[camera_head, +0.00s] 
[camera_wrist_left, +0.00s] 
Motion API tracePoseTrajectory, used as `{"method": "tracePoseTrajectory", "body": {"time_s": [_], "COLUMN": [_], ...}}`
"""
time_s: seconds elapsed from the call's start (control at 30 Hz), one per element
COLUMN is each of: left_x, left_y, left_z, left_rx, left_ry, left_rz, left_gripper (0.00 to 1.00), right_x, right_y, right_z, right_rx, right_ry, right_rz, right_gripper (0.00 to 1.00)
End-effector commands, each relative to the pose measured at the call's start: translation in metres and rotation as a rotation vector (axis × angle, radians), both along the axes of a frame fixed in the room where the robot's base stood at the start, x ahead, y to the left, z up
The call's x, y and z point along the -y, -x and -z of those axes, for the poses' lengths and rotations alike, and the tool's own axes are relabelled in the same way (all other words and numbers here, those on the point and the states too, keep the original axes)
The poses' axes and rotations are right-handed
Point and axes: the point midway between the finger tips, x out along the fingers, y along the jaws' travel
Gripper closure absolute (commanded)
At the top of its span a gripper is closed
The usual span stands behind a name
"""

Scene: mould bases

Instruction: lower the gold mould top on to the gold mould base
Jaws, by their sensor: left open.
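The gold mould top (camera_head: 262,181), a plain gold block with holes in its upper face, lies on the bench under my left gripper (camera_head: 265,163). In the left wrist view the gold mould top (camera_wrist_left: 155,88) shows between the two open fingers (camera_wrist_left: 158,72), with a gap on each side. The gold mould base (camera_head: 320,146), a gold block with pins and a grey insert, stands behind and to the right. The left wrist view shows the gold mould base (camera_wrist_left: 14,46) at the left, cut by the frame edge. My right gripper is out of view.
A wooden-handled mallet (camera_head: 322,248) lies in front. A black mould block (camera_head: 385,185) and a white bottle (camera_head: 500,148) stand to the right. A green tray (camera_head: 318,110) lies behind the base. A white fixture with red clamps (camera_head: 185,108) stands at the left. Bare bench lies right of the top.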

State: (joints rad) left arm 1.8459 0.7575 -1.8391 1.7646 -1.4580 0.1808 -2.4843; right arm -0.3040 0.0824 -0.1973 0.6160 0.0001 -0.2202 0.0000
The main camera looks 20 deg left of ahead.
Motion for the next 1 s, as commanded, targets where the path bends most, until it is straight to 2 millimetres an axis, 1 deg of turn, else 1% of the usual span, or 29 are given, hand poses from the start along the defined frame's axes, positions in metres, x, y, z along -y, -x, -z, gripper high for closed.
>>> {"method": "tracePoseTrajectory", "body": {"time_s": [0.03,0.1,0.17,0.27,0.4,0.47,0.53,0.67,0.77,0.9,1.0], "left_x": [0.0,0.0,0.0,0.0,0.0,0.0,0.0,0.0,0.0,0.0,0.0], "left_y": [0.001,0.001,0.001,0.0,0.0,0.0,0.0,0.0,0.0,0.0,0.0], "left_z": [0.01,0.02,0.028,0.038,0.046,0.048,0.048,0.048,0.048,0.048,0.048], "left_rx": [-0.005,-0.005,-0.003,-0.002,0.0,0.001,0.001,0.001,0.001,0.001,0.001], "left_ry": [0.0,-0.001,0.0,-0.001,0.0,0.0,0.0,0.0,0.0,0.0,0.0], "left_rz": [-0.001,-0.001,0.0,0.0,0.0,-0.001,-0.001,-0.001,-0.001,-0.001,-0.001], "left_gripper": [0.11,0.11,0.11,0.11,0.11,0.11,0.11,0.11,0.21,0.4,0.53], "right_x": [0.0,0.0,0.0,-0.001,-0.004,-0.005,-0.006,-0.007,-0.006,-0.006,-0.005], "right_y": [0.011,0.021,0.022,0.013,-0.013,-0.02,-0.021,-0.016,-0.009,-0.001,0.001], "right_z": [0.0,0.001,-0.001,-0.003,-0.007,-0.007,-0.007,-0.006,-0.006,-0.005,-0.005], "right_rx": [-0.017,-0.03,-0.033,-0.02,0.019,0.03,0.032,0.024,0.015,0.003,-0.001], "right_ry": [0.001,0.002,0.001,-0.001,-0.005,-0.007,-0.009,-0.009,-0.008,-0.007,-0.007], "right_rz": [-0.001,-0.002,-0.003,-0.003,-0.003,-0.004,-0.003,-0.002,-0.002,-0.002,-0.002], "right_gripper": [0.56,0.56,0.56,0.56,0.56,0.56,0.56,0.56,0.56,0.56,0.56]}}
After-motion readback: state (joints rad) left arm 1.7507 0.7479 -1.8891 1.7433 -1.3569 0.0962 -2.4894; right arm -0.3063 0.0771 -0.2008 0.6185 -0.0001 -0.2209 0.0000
- - - - -
=== Exercise objective ===
Copy down the material exactly as written.

=== Finished task ===
[camera_head, +0.00s] 
[camera_wrist_left, +0.00s] 
Motion API tracePoseTrajectory, used as `{"method": "tracePoseTrajectory", "body": {"time_s": [_], "COLUMN": [_], ...}}`
"""
time_s: seconds elapsed from the call's start (control at 30 Hz), one per element
COLUMN is each of: left_x, left_y, left_z, left_rx, left_ry, left_rz, left_gripper (0.00 to 1.00), right_x, right_y, right_z, right_rx, right_ry, right_rz, right_gripper (0.00 to 1.00)
End-effector commands, each relative to the pose measured at the call's start: translation in metres and rotation as a rotation vector (axis × angle, radians), both along the axes of a frame fixed in the room where the robot's base stood at the start, x ahead, y to the left, z up
The call's x, y and z point along the -y, -x and -z of those axes, for the poses' lengths and rotations alike, and the tool's own axes are relabelled in the same way (all other words and numbers here, those on the point and the states too, keep the original axes)
The poses' axes and rotations are right-handed
Point and axes: the point midway between the finger tips, x out along the fingers, y along the jaws' travel
Gripper closure absolute (commanded)
At the top of its span a gripper is closed
The usual span stands behind a name
"""

Scene: mould bases

Instruction: lower the gold mould top on to the gold mould base
Jaws, by their sensor: left open.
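The gold mould top (camera_head: 262,181), a plain gold block with holes in its upper face, lies on the bench under my left gripper (camera_head: 265,163). In the left wrist view the gold mould top (camera_wrist_left: 155,88) shows between the two open fingers (camera_wrist_left: 158,72), with a gap on each side. The gold mould base (camera_head: 320,146), a gold block with pins and a grey insert, stands behind and to the right. The left wrist view shows the gold mould base (camera_wrist_left: 14,46) at the left, cut by the frame edge. My right gripper is out of view.
A wooden-handled mallet (camera_head: 322,248) lies in front. A black mould block (camera_head: 385,185) and a white bottle (camera_head: 500,148) stand to the right. A green tray (camera_head: 318,110) lies behind the base. A white fixture with red clamps (camera_head: 185,108) stands at the left. Bare bench lies right of the top.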

State: (joints rad) left arm 1.8459 0.7575 -1.8391 1.7646 -1.4580 0.1808 -2.4843; right arm -0.3040 0.0824 -0.1973 0.6160 0.0001 -0.2202 0.0000
The main camera looks 20 deg left of ahead.
Motion for the next 1 s, as commanded, targets where the path bends most, until it is straight to 2 millimetres an axis, 1 deg of turn, else 1% of the usual span, or 29 are given, hand poses from the start along the defined frame's axes, positions in metres, x, y, z along -y, -x, -z, gripper high for closed.
>>> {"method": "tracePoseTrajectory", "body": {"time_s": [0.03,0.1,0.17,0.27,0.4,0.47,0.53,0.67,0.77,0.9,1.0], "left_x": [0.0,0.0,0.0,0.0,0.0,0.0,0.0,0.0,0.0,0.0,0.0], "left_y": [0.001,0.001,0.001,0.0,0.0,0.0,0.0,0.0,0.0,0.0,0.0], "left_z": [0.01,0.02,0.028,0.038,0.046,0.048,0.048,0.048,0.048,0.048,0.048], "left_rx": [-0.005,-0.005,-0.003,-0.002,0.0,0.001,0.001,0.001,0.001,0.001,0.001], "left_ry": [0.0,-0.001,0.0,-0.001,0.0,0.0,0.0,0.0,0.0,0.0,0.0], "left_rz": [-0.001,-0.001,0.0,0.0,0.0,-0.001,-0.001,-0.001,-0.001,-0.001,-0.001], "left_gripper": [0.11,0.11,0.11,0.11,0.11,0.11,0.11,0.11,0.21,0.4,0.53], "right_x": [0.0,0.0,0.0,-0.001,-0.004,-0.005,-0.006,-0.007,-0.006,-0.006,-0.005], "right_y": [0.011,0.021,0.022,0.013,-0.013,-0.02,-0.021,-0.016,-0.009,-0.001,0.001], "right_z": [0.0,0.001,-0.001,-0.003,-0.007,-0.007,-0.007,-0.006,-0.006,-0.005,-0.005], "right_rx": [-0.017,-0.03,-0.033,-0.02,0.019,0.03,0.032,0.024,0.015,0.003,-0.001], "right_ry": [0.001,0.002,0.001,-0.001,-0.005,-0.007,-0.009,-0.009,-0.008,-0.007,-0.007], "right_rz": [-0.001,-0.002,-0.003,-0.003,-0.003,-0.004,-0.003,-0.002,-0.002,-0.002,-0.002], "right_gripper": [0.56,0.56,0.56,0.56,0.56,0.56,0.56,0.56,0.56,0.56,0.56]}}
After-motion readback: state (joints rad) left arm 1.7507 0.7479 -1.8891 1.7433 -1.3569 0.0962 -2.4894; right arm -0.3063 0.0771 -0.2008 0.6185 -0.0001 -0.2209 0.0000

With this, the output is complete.